La primera patria, escuela e Iglesia es la familia. Hoy rememoramos que Jesús de Nazaret nació y creció en una familia. Recorriendo las lecturas de hoy entresacamos cuatro verbos en los que reposa la felicidad de toda familia.
Pablo nos enseña (Colosenses 3, 1-21) que la unidad se construye amando. La mamá prepara a escondidas un bizcocho, porque mañana es el cumpleaños de la hija. El amor se traduce en “la misericordia entrañable, bondad, humildad, dulzura, comprensión”. El amor familiar nos revela nuestro valor y originalidad como personas y nos comunica el deseo de vivir y de que otros vivan.
Segundo, en la familia aprendemos que hay aspectos de las otras personas que no cambiaremos jamás, aunque vivamos muchas vidas. Por eso Pablo nos exhorta “sobrellévense”.
No se trata de resignarse pasivamente a los abusos, particularmente en este paraíso tropical de machos. Se trata de sobrellevar mutuamente aquellos rasgos de la personalidad de la otra persona que acompañarán por el resto de nuestra vida: él se comunica poco, ella todo lo sazona.
Tercero, honrar al padre y la madre significa hoy y siempre, no abandonarlos, ser indulgentes con las debilidades de la edad y del cansancio (Eclesiástico 3, 2 – 14).
Cuarto, el Salmo 127 nos exhorta a temer a Dios, expresión mal comprendida con frecuencia. Temer a Dios no es vivir con miedo, se trata de darle a Dios su lugar.
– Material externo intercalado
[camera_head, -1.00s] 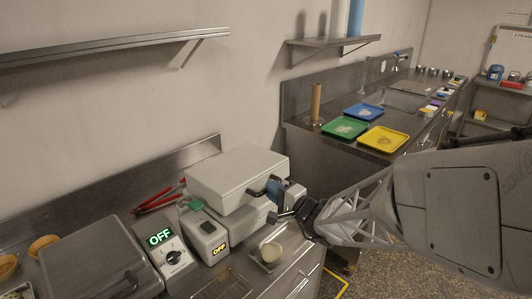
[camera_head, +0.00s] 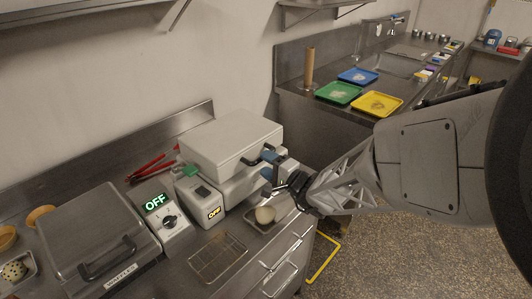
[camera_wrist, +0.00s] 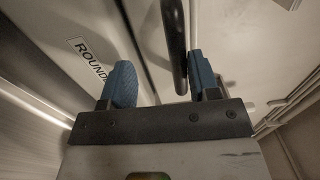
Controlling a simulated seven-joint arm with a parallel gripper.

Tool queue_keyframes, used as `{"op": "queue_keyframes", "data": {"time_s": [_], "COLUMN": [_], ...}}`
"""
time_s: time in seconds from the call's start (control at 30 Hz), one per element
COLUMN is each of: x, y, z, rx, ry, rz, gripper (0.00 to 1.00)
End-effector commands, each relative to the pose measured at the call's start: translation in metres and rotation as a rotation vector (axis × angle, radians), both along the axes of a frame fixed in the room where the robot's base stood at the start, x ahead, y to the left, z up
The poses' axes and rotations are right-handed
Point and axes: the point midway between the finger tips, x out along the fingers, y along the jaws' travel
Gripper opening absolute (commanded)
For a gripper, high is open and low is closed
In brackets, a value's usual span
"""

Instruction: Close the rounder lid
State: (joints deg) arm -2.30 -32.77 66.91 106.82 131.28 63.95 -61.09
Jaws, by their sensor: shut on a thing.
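The rounder is a pale boxy machine on the steel counter, with its thick light lid (camera_head: 228,141) over a lower body (camera_head: 240,188). The lid looks near level above the body; I cannot tell whether it is fully seated. A dark handle is on its front; it shows as a dark bar (camera_wrist: 175,40) in the wrist view, next to a partly hidden "ROUND" label (camera_wrist: 88,58). My gripper (camera_head: 268,165) is at the lid's front right. Its blue fingers (camera_wrist: 162,80) are on either side of the handle, shut on it. The arm hides part of the front.
A waffle machine (camera_head: 95,240) and a control box reading OFF (camera_head: 168,222) stand to the left. Red tongs (camera_head: 152,166) lie behind. A wire rack (camera_head: 217,257) is in front.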

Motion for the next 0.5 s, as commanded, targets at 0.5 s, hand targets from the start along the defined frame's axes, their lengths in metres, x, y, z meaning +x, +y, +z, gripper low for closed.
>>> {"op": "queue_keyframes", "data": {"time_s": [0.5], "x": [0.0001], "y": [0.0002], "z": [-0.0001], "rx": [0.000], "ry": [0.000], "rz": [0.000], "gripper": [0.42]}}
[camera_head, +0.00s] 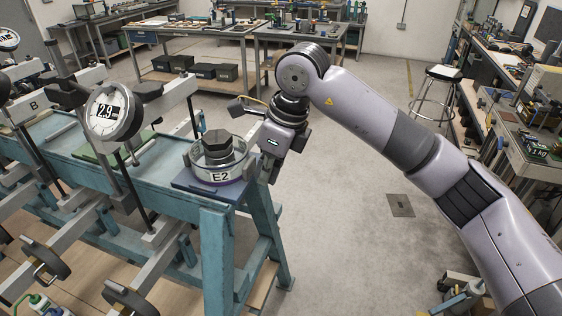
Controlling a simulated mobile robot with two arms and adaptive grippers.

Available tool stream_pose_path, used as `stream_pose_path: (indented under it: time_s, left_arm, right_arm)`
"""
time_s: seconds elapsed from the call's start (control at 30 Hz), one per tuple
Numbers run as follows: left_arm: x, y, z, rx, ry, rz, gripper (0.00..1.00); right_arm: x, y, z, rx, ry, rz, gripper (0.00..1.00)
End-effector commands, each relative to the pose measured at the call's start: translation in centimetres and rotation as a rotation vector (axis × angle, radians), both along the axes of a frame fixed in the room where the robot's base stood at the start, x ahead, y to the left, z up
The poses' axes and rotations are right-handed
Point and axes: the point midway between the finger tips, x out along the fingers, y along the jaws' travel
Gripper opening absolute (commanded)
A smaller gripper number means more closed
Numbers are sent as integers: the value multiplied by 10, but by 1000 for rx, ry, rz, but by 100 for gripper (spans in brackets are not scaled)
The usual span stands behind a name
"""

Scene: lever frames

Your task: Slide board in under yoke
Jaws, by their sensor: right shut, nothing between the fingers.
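A dark blue board (186,191) lies at the right end of the teal frame (215,218). On it stands a round dish labelled E2 (222,178) with a dark hexagonal weight (217,145) in it. My right gripper (271,172) is shut and empty, pointing down just right of the dish; I cannot tell whether it touches the board. A green board (98,146) lies further left on the frame, partly hidden by the dial gauge reading 2.9 (103,115). I cannot tell which part is the yoke. My left gripper is not in view.
Grey lever bars (165,103) with dark knobs and round weights (47,262) crowd the left. Workbenches stand at the back (178,75) and right (520,125), with a stool (436,95) near the right one. The grey floor between is mostly clear.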

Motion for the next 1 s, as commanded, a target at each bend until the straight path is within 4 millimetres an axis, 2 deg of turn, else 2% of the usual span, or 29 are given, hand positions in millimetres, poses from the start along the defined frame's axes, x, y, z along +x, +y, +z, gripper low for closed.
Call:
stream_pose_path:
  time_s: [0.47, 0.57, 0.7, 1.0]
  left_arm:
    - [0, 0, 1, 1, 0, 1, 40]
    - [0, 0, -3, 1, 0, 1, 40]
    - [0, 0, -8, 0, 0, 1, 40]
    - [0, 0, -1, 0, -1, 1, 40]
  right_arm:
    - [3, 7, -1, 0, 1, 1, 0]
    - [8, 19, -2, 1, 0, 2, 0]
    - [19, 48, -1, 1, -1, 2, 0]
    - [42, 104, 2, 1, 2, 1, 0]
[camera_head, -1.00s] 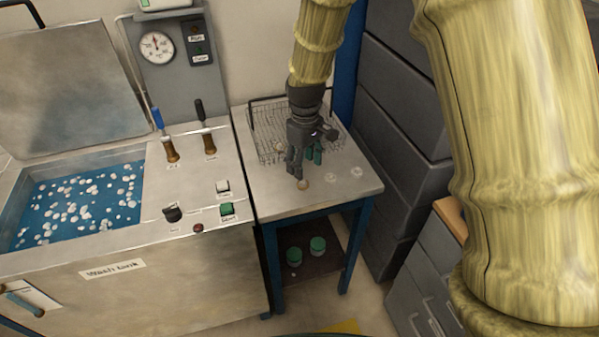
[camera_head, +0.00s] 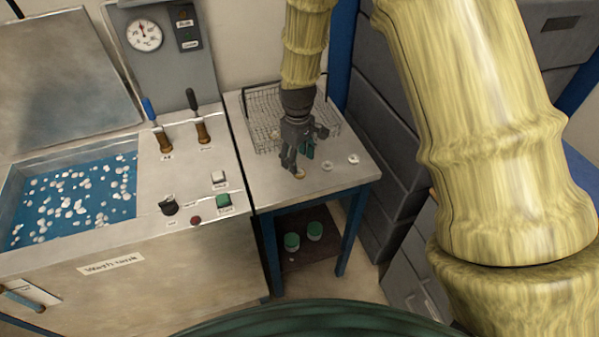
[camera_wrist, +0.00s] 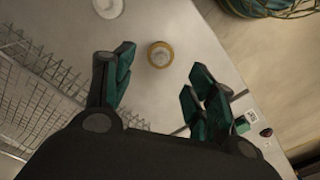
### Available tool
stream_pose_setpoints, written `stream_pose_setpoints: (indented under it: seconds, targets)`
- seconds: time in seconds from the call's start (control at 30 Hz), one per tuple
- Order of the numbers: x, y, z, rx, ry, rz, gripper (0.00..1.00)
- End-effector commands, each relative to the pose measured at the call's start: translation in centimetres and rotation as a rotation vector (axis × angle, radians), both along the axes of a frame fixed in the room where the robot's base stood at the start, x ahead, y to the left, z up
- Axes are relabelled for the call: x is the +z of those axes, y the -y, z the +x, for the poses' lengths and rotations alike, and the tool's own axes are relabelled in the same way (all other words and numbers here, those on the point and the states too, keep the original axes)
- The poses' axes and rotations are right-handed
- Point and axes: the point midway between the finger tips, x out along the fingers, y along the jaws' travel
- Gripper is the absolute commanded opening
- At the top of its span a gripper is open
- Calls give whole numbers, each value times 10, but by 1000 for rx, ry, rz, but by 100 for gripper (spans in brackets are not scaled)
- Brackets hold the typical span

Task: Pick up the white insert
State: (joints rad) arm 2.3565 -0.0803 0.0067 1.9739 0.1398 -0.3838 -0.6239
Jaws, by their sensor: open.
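Small round pieces lie on the metal side table (camera_head: 340,178). One is a pale disc with a brass-coloured rim (camera_head: 299,172), also in the wrist view (camera_wrist: 160,54). A white disc (camera_wrist: 107,6) shows at the wrist view's top edge.
A wire basket (camera_head: 262,112) stands at the table's back, close to my gripper; its mesh fills the wrist view's left. The wash tank (camera_head: 70,205) is to the left. Several grey drawers (camera_head: 375,130) stand right.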

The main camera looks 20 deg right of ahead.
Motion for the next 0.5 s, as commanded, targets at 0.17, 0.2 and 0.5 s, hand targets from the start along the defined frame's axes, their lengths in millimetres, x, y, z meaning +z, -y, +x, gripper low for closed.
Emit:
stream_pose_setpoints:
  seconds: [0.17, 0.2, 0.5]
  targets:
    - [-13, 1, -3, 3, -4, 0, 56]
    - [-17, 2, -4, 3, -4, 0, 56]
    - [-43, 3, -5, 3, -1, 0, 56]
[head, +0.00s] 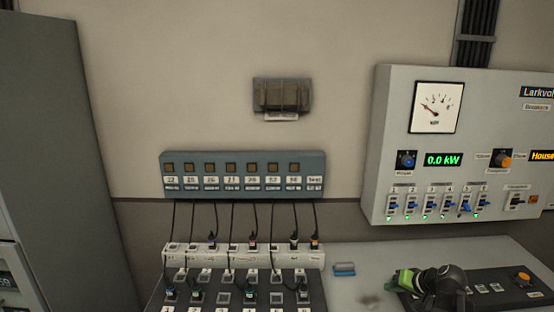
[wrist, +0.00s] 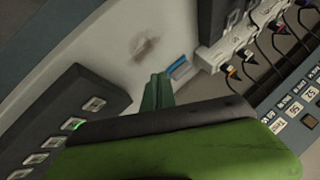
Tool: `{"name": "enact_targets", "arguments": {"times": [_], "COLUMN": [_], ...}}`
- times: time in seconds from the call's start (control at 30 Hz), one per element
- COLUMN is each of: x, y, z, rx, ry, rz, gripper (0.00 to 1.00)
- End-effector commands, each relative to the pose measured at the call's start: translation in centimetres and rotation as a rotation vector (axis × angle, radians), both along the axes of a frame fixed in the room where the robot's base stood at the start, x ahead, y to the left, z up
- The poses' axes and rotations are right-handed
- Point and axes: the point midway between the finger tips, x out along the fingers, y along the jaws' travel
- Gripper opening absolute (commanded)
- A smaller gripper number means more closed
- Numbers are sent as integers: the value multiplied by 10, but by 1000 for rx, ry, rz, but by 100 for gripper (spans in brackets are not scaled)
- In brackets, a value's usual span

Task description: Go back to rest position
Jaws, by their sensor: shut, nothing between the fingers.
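My gripper (head: 402,281) is green and shows low at the right in the head view, in front of the dark control panel on the desk. In the wrist view its narrow green fingers (wrist: 158,90) are together and hold nothing. They point towards a small blue block on the desk, which lies apart from them in the head view. The dark wrist part of my arm shows just right of the gripper in the head view.
A blue block (head: 344,269) lies on the pale desk (head: 365,292). Left is a patch bay (head: 177,259) with several cables hanging from a labelled strip (head: 242,175). A meter cabinet (head: 380,160) reading 0.0 kW hangs at right. The dark desk panel (head: 500,284) has an orange knob.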

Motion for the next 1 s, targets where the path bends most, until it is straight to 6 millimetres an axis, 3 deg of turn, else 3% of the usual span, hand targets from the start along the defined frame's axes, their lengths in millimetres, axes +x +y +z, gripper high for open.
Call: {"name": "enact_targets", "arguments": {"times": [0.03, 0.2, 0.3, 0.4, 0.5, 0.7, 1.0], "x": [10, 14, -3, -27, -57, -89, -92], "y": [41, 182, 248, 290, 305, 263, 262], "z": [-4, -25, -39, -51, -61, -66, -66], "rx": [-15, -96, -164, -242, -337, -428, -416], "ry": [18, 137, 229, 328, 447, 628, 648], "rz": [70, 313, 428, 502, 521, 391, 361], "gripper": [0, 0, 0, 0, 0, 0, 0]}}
Una familia que “teme a Dios” cultiva la fe personal en la oración, busca sus caminos, escucha su Palabra en la Asamblea y acoge sus signos, particularmente la Eucaristía, la reconciliación y los pobres.
Contemplando a Jesús sirviendo, María y José sonreirían al descubrir, en los gestos del Maestro, sus propios gestos y palabras, ahora iluminados y sobredimensionados con la fuerza y la luz del mismo Dios.